Marketers Resource Guide They’re at it again. B2B recently published it’s Who’s Who in B-to-B in it’s 2005 Marketers Resource Guide. B2B annually selects their picks of the top agencies and marketers (see my original post).  Once again accomplishments like "gained market share", "increased revenues", "dislodged industry leader", "increased margin", "increased price", "decreased marketing budget" were COMPLETELY missing from the accomplishments stated by the annointed marketers and agencies. And I do mean completely missing.
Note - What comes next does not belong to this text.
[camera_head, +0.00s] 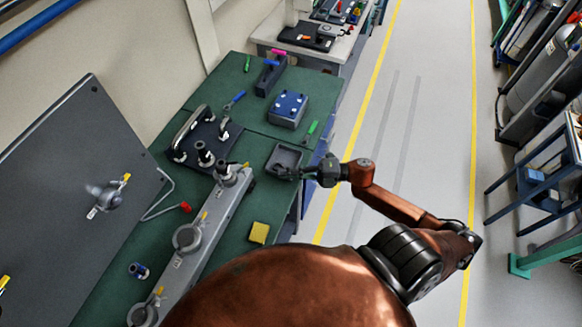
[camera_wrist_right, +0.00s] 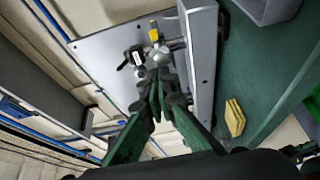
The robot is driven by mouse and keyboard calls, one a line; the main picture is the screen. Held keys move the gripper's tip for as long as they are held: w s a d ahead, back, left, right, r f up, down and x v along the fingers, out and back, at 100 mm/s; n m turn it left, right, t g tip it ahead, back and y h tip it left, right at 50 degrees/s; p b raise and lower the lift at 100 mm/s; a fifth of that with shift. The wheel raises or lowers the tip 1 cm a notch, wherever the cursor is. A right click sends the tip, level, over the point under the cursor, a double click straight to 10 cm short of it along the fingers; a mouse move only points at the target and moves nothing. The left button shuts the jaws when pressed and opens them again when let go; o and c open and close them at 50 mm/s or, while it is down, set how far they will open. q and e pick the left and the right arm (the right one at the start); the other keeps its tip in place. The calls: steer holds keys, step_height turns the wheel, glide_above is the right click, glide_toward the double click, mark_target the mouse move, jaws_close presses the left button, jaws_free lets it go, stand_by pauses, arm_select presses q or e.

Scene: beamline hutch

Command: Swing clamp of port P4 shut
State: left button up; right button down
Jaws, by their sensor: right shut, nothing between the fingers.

Of the 40 marketers and agencies none were acknowledged for having achieved a single accountable metric.

It is interesting that in the same publication, in a article dated November 8, 2004 and titled "Marketing Accountability Demand Increases"  a study was referenced indicating that 81% of senior marketing executives said "accountability had increased in their marketing organizations over the past 24 months". Jim Speros the CMO of Ernst and Young and former chairman of the Association of National Advertisers went so far as to say "Marketing in many ways has gotten a pass from being held accountable". But the most fascinating statistic from the study was that only 59% of marketers surveyed said marketing programs must show a return on investment – which also means that 41% were still not required to demonstrate any ROI.

All of which begs the question of what are appropriate metrics for measuring marketing accountability? There are three measurements that should be used. The first is market share. The second is revenue growth. The third is margin growth. Share, revenue and margins are the lifeblood of the enterprise and every marketer in partnership with their sales organization needs to live and die based upon these metrics. So next year when B2B annoints their best marketers of the year maybe one or two might be selected because they increased market share. Is that asking too much? Do you hear me Ellis?